En Europe, la résolution 1080 du 20 mars 1996 de l'Assemblée parlementaire du Conseil de l'Europe prend en considération le risque lié aux impacts « Le volume considérable d'informations qu'on a rassemblé ces dernières années sur les collisions d'astéroïdes et de comètes indique que celles-ci peuvent provoquer des catastrophes écologiques à grande échelle et à long terme entraînant parfois la disparition totale d'espèces.[...]Bien que, d'un point de vue statistique, le risque de collisions majeures soit faible à court terme, leurs conséquences éventuelles sont si énormes qu'il faut encourager tous les efforts visant à minimiser le risque. L'Assemblée invite les gouvernements des Etats membres, [...] et l'Agence spatiale européenne, à favoriser la mise en place et le développement de cette fondation de veille spatiale [...] et de contribuer à l'élaboration d'une stratégie mondiale à long terme de réaction en cas de possibilité de collision. ».

L'Agence spatiale européenne (ESA) a financé plusieurs études de missions (EUNEOS, Earthguard, Remote Observation of NEOs from Space, SIMONE, ISHTAR, Don Quijote) ; Don Quijote concerne l'étude de la structure interne d'un astéroïde et l'expérimentation d'une technique de détournement sans arme nucléaire. Ces projets ont fait l'objet d'appel d'offre.

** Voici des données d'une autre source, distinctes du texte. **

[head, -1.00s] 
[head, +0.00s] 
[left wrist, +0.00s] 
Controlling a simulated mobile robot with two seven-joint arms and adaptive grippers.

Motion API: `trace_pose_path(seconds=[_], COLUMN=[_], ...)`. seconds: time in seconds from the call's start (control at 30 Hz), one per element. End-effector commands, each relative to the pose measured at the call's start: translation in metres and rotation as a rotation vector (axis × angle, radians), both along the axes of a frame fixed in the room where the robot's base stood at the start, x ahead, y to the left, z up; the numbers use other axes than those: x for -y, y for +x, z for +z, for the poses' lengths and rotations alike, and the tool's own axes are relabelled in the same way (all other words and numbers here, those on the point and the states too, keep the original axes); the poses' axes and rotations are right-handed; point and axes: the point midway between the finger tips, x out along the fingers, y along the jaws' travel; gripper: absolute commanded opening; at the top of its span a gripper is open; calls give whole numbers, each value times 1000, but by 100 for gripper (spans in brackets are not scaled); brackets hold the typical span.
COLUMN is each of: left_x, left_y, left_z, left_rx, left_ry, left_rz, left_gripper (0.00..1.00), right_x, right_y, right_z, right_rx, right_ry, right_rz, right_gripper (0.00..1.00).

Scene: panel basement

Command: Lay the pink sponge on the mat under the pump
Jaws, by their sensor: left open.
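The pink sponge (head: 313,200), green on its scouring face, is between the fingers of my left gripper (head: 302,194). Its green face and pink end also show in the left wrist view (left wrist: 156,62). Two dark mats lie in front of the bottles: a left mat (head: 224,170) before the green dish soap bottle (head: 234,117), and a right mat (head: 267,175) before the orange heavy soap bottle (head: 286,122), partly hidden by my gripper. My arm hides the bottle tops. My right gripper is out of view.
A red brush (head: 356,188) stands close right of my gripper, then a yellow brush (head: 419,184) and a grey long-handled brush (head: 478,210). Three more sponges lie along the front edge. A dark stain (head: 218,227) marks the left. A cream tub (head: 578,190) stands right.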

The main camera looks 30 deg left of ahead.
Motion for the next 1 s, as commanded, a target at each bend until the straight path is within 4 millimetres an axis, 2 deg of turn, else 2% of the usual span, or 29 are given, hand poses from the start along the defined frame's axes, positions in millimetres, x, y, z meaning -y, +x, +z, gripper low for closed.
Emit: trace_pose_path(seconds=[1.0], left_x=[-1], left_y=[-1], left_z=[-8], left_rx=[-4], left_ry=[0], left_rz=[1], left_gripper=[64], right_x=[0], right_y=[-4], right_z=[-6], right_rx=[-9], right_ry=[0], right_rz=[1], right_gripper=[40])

En France, des équipes scientifiques pluridisciplinaires mènent des activités de recherche sur les géocroiseurs et les risques d'impact avec la Terre. Ces activités sont regroupées dans trois domaines : les observations, les analyses et les expériences de laboratoires, et la modélisation théorique. L'ensemble des compétences a été regroupé dans un projet de recherche dans le cadre du nouvel appel d'offre A.C.I. risques naturels.